[Requirement] Where a line in the listing below contains the word "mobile", copy that line.

[Material provided]
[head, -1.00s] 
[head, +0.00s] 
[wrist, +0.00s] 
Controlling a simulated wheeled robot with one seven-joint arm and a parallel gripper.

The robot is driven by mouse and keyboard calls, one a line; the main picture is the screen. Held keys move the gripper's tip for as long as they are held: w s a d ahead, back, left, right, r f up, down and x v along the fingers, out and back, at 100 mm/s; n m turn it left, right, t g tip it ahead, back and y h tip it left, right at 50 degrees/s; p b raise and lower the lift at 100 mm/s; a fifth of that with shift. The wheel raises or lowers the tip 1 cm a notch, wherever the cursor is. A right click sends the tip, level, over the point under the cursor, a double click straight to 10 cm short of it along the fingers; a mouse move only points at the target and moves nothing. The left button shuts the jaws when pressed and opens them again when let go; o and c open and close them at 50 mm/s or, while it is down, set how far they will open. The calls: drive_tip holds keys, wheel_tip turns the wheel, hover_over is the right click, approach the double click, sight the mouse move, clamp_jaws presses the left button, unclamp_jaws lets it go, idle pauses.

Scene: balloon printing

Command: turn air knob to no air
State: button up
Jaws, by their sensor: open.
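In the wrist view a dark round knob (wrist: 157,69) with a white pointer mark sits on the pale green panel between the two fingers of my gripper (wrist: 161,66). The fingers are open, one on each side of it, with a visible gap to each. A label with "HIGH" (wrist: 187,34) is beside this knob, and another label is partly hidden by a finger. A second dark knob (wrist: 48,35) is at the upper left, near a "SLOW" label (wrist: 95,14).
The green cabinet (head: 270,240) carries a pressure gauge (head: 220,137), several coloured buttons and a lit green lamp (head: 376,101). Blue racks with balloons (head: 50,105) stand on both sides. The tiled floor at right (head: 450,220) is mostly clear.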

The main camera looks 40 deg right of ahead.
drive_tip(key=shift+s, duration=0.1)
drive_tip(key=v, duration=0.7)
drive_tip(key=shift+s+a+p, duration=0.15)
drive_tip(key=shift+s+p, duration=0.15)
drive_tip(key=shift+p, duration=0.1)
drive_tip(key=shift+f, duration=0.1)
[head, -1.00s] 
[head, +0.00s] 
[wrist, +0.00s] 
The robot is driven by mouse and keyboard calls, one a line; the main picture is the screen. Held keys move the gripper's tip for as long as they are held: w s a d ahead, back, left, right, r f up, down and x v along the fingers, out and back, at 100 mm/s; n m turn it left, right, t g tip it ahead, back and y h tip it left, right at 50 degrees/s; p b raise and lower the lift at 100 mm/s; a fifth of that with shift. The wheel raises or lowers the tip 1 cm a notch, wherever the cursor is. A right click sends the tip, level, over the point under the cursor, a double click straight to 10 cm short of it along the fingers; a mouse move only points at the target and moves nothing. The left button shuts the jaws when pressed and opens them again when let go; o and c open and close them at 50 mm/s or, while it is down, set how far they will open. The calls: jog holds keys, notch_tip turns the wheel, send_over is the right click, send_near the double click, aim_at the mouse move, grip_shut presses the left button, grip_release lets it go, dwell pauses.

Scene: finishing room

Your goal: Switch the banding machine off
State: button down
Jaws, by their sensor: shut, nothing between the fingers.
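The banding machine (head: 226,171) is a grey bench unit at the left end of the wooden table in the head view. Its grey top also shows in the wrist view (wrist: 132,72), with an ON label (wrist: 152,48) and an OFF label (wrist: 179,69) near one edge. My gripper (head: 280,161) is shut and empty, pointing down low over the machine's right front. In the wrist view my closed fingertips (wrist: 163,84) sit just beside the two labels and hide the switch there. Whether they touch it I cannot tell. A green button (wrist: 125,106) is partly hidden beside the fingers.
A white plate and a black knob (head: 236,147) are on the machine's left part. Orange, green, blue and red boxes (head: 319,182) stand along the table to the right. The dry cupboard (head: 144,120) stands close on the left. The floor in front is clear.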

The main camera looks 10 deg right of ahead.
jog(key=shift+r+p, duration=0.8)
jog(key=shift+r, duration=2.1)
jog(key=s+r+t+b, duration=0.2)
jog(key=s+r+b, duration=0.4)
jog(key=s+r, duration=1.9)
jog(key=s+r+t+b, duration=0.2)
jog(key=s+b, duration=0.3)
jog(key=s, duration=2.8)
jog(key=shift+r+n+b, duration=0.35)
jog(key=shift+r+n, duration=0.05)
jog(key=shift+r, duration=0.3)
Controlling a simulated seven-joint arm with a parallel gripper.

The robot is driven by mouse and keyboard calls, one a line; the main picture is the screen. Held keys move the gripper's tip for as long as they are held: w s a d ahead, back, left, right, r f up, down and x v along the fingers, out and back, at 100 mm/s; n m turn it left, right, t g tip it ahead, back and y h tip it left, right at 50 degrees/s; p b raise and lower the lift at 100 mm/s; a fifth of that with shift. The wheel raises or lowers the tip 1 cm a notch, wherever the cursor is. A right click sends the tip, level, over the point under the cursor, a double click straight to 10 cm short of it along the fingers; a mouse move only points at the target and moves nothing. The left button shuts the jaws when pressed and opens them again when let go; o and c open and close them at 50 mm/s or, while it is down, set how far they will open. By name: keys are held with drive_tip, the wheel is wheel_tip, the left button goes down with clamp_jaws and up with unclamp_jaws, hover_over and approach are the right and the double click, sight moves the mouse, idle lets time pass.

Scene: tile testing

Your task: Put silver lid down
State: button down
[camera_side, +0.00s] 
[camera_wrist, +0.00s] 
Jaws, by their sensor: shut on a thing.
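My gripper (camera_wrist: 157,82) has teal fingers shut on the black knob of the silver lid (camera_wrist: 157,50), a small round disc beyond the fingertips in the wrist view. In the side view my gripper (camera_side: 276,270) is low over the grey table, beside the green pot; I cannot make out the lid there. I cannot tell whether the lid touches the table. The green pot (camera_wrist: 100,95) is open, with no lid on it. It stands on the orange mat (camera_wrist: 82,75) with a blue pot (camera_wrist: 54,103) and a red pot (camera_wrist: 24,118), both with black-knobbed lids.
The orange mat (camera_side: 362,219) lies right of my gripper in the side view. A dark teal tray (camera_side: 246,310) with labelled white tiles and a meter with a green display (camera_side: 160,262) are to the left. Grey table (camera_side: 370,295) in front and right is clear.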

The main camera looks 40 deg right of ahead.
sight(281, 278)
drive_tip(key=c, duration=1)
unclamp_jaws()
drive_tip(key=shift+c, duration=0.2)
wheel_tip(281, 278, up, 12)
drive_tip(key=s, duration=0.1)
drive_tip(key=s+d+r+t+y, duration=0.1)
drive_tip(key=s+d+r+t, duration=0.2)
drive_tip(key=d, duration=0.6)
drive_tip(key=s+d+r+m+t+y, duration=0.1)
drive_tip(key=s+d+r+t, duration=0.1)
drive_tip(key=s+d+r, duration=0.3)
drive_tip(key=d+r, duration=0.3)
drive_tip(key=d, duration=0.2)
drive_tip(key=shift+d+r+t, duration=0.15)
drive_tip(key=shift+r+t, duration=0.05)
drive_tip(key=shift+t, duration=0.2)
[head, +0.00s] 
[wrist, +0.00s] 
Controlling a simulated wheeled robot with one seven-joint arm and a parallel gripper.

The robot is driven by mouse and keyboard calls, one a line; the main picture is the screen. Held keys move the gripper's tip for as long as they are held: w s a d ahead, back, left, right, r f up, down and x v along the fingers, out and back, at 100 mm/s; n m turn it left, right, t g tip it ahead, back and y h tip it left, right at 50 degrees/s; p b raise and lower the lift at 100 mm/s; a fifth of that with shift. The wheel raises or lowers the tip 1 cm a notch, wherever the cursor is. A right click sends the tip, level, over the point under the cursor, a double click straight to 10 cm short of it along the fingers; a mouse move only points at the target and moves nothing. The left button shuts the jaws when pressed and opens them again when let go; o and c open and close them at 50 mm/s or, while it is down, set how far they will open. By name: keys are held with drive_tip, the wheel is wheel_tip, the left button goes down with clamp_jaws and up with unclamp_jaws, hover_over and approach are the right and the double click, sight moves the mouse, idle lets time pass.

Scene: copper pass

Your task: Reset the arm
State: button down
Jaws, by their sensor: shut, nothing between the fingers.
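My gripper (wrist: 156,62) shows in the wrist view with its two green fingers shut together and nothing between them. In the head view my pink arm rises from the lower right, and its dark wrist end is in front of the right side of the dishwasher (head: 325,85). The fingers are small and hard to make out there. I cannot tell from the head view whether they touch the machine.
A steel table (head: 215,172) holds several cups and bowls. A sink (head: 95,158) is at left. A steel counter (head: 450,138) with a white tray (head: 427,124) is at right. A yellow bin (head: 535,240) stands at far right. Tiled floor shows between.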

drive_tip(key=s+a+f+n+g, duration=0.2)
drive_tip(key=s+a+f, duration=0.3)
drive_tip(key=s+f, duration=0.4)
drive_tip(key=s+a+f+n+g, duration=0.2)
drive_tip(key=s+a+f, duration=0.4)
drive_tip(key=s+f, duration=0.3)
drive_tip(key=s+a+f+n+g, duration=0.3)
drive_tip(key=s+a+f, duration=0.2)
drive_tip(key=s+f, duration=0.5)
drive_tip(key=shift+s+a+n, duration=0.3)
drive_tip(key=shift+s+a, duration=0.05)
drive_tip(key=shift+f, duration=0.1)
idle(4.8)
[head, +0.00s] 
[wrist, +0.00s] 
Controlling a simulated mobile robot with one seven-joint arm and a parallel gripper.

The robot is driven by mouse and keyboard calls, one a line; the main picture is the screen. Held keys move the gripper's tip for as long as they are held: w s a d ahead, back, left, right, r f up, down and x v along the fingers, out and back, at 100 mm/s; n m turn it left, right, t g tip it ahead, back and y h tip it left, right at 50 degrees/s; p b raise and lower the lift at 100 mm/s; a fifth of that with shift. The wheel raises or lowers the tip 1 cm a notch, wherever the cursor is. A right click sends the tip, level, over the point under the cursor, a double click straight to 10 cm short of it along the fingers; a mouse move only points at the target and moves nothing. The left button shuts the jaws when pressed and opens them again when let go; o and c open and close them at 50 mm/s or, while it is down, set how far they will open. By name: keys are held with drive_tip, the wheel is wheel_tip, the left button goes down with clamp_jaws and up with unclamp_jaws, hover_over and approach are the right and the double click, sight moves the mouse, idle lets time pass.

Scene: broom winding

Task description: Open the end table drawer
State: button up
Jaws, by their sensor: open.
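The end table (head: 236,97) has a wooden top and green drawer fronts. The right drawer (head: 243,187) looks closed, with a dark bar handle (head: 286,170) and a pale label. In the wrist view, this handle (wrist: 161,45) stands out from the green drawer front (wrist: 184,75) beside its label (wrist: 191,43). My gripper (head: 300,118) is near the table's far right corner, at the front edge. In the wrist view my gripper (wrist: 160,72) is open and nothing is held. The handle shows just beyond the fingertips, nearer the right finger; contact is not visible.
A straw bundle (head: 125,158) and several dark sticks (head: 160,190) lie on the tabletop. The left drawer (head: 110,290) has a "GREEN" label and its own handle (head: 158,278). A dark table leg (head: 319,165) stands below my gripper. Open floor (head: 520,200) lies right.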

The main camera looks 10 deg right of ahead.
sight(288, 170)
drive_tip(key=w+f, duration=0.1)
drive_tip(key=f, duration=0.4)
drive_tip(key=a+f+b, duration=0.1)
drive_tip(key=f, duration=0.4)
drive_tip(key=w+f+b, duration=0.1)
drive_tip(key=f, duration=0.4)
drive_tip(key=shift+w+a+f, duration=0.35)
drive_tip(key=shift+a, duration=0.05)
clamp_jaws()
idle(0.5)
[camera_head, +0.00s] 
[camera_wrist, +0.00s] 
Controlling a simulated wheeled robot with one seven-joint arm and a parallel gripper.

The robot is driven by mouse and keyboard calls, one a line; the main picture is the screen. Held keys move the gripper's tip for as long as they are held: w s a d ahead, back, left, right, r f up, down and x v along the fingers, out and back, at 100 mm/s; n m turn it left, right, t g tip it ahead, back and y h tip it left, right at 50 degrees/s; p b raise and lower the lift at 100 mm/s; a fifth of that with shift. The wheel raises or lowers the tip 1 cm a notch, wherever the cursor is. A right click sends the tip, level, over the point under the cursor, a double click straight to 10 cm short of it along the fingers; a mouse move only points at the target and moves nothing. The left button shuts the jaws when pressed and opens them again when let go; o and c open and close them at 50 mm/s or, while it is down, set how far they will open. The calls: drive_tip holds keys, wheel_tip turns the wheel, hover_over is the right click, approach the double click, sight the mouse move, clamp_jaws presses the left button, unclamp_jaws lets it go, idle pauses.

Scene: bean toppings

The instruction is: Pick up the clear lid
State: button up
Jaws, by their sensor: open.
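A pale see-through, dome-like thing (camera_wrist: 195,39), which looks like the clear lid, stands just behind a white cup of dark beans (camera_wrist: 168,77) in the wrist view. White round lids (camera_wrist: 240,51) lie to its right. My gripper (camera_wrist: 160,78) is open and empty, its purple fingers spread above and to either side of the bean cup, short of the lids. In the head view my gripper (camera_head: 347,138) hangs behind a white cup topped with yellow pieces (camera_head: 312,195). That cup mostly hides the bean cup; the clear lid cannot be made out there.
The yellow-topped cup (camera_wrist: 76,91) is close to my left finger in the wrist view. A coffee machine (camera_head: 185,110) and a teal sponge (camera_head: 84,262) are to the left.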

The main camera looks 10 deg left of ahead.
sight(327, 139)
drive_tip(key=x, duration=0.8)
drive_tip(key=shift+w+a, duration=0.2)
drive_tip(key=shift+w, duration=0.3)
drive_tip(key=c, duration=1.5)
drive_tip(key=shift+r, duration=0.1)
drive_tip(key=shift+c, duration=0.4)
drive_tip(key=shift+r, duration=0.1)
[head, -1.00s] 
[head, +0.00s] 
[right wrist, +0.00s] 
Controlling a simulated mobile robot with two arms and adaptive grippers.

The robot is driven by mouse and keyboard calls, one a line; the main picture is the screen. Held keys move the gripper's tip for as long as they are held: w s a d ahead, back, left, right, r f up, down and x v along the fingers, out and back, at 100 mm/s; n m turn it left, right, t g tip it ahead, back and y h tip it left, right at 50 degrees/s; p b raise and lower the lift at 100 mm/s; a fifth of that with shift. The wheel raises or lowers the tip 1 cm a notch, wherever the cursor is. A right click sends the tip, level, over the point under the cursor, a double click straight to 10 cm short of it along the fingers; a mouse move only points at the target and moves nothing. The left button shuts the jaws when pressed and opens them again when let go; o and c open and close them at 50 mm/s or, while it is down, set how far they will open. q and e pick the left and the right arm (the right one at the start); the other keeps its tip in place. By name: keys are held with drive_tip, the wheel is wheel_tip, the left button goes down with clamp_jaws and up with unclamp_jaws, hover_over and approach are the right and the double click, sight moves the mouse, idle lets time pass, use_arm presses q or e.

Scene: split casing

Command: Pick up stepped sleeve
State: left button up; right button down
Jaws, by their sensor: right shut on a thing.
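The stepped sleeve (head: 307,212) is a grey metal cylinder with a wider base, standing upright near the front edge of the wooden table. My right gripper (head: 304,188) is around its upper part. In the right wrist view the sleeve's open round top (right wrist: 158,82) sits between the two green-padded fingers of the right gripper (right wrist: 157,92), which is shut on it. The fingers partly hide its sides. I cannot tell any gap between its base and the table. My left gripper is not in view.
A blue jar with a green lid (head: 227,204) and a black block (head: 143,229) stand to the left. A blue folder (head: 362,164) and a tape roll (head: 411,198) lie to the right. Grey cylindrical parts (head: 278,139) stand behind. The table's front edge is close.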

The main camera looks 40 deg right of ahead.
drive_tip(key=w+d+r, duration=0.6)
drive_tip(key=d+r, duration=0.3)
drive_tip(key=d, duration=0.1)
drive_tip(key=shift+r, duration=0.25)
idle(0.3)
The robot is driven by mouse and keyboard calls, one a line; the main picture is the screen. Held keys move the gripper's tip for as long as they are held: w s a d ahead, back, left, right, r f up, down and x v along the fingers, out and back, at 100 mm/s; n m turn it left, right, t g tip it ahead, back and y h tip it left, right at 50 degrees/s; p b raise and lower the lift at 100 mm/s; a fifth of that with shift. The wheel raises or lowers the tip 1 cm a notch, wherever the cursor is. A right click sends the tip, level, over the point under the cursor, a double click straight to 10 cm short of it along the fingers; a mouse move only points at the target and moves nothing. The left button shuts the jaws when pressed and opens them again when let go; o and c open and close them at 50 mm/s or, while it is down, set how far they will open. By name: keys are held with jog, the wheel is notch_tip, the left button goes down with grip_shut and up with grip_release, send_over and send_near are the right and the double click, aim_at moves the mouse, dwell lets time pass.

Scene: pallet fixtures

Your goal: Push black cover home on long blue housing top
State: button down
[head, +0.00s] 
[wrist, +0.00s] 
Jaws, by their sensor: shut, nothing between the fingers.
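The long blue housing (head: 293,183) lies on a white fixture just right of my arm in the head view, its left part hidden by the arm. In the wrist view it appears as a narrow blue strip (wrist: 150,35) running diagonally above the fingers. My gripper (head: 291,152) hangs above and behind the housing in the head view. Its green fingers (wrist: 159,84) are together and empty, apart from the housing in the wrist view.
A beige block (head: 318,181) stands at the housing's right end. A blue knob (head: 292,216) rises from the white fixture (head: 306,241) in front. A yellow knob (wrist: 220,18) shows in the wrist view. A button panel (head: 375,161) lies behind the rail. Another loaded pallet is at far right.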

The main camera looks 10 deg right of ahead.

[Result for this task]
Controlling a simulated mobile robot with one seven-joint arm and a parallel gripper.
Controlling a simulated mobile robot with two arms and adaptive grippers.

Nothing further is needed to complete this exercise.